** Begin AVAILABLE DATA **
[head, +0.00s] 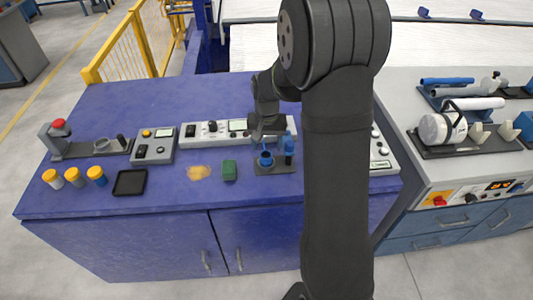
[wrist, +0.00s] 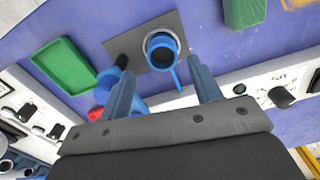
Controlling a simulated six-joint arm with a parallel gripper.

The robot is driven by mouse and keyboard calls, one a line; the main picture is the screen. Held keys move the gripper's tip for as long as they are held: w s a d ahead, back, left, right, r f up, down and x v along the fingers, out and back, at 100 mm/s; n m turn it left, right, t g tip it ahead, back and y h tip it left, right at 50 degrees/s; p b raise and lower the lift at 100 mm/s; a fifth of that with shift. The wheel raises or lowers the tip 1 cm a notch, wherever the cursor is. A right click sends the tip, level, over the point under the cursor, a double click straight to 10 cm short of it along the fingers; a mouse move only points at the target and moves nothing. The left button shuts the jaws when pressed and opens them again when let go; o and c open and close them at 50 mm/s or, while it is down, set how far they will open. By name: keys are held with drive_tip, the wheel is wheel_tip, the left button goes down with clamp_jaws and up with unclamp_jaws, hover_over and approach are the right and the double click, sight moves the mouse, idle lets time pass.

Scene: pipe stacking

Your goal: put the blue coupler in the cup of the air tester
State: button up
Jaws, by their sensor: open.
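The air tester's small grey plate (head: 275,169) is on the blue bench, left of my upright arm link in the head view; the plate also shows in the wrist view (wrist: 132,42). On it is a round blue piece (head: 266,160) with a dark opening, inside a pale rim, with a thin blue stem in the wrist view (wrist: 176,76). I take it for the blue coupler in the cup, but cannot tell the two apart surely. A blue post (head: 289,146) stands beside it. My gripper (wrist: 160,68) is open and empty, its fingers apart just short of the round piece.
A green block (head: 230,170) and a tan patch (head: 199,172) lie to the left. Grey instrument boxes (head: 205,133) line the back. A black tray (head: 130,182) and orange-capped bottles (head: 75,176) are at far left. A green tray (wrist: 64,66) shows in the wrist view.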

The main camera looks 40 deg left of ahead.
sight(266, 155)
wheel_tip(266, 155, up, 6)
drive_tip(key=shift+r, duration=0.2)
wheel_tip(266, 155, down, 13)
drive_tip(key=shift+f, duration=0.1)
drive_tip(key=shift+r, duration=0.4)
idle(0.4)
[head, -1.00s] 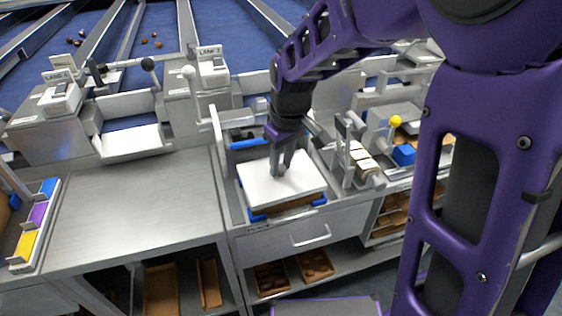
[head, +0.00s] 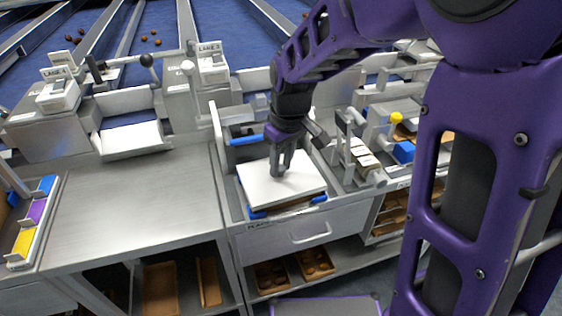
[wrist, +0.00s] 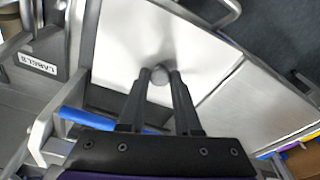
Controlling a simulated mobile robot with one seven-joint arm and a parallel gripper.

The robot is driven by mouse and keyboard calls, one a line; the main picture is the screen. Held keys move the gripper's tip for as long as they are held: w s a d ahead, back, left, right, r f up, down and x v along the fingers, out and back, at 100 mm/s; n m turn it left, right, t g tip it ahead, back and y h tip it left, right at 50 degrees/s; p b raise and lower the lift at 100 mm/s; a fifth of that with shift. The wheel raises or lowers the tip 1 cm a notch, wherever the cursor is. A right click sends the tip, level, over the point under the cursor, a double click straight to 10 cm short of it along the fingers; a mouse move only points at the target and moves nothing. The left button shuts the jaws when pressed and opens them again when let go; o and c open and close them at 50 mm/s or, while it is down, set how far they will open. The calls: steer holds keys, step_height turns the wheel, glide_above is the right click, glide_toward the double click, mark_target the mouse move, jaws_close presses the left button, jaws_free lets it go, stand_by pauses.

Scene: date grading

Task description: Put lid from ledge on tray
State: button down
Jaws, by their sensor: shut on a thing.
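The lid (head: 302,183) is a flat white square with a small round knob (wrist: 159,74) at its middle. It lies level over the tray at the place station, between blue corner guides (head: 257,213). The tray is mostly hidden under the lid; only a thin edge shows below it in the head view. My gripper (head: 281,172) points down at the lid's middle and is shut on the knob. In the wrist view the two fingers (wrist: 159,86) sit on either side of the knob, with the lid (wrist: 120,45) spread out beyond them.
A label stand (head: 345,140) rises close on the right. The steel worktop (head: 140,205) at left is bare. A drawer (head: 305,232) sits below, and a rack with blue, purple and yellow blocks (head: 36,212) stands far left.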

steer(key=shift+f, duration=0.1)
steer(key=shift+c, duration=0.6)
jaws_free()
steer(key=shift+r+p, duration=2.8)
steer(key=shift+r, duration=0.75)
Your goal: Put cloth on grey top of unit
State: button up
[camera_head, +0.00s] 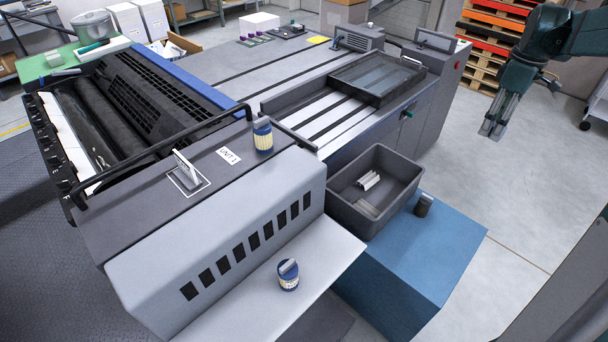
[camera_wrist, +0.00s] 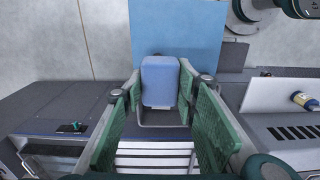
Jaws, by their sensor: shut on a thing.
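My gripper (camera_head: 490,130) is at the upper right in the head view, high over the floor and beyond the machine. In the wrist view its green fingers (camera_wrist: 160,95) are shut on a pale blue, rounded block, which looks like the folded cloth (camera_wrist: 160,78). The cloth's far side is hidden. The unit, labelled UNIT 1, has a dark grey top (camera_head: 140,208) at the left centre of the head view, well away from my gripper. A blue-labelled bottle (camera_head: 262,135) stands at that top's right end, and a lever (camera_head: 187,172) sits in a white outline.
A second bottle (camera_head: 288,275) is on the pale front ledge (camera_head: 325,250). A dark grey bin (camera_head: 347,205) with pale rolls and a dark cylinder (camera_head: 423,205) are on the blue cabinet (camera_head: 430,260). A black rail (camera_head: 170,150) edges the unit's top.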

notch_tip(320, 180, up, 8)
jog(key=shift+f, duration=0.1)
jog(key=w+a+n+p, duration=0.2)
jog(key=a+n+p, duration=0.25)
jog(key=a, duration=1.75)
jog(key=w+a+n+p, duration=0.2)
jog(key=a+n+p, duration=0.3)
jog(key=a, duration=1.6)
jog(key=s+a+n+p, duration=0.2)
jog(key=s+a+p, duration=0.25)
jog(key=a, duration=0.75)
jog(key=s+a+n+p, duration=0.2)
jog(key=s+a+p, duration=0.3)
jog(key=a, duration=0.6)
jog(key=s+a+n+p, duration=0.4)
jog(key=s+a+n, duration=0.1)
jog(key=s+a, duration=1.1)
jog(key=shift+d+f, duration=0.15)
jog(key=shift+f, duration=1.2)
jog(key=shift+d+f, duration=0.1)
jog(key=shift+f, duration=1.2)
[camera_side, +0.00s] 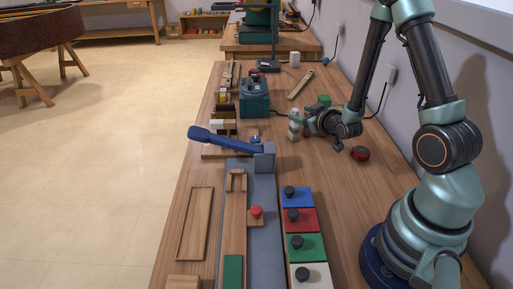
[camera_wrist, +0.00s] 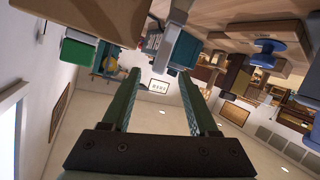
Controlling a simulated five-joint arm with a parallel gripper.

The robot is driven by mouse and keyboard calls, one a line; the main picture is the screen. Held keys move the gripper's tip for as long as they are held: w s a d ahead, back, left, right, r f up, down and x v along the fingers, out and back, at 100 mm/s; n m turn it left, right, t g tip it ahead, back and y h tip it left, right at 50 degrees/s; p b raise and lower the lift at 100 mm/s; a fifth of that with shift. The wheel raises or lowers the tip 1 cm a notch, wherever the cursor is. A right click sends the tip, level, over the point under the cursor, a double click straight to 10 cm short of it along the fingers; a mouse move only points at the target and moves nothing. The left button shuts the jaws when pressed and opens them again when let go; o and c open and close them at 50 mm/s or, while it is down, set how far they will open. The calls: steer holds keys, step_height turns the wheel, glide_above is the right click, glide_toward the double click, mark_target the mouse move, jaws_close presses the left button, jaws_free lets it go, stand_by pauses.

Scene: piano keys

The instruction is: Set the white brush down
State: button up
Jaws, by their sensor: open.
** End AVAILABLE DATA **
** Begin AVAILABLE DATA **
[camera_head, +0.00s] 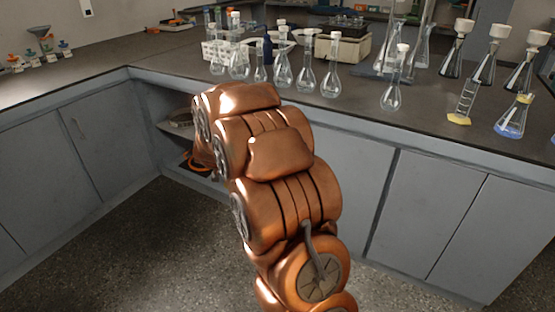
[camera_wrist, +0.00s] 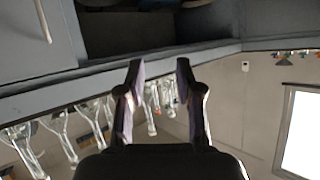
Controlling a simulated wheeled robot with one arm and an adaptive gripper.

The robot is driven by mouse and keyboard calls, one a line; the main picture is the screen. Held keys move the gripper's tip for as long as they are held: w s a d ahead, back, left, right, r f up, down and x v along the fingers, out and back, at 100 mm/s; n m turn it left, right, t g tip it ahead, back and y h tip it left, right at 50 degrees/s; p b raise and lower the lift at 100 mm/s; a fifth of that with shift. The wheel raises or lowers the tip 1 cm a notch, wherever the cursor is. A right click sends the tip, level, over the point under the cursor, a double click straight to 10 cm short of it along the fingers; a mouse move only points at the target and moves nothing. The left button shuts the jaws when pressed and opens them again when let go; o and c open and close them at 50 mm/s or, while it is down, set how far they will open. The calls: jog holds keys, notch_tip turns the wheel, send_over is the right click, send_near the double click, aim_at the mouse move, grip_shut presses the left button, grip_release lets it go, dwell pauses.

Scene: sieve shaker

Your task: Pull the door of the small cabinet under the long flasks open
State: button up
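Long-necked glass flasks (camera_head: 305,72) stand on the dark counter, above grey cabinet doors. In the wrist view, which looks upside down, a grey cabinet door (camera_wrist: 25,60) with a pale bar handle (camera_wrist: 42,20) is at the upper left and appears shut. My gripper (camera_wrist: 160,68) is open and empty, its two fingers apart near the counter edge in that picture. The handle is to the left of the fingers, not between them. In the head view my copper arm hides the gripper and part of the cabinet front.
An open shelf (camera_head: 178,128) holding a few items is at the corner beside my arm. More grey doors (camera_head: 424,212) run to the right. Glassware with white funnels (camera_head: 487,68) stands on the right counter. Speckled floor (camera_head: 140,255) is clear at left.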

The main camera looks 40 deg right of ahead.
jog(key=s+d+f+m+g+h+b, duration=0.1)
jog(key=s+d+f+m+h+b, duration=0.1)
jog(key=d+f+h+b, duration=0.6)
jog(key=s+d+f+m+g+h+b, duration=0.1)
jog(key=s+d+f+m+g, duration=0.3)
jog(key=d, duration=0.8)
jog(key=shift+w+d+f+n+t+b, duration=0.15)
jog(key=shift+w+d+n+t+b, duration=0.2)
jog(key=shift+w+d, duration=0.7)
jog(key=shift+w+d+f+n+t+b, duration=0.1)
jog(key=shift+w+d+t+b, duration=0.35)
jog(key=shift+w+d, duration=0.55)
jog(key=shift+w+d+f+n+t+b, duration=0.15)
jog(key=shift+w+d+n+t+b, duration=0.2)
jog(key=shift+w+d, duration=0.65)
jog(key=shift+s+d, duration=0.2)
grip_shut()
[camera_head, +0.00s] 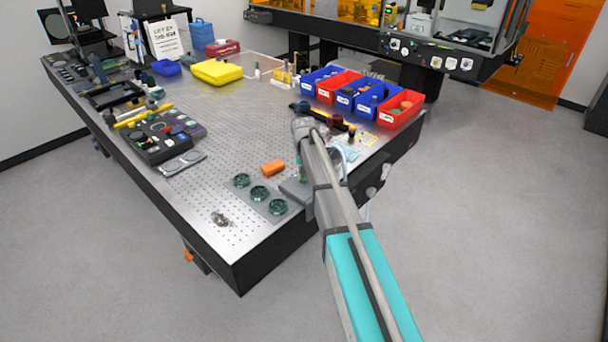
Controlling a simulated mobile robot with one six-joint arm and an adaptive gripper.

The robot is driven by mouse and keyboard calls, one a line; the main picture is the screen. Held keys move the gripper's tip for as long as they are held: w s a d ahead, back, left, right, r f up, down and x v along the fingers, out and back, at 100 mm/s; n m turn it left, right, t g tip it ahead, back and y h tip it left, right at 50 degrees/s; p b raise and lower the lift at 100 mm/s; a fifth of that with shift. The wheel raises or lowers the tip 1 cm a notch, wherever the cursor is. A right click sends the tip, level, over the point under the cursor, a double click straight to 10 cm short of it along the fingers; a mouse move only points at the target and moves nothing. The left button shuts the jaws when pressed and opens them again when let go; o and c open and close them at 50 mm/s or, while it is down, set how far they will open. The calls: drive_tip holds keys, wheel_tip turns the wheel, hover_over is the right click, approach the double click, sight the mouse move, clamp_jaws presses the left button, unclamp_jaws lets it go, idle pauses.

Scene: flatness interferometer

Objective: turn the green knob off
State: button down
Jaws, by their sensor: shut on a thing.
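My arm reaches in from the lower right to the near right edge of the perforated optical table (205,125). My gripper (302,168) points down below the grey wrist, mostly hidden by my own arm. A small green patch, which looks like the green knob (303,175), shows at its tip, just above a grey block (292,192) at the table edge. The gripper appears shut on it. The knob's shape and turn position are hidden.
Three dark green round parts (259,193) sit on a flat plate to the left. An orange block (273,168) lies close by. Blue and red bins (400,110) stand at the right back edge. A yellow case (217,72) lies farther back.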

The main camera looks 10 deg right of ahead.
** End AVAILABLE DATA **
Return every line above in which the string "Controlling" occurs.

Controlling a simulated six-joint arm with a parallel gripper.
Controlling a simulated mobile robot with one seven-joint arm and a parallel gripper.
Controlling a simulated five-joint arm with a parallel gripper.
Controlling a simulated wheeled robot with one arm and an adaptive gripper.
Controlling a simulated mobile robot with one six-joint arm and an adaptive gripper.

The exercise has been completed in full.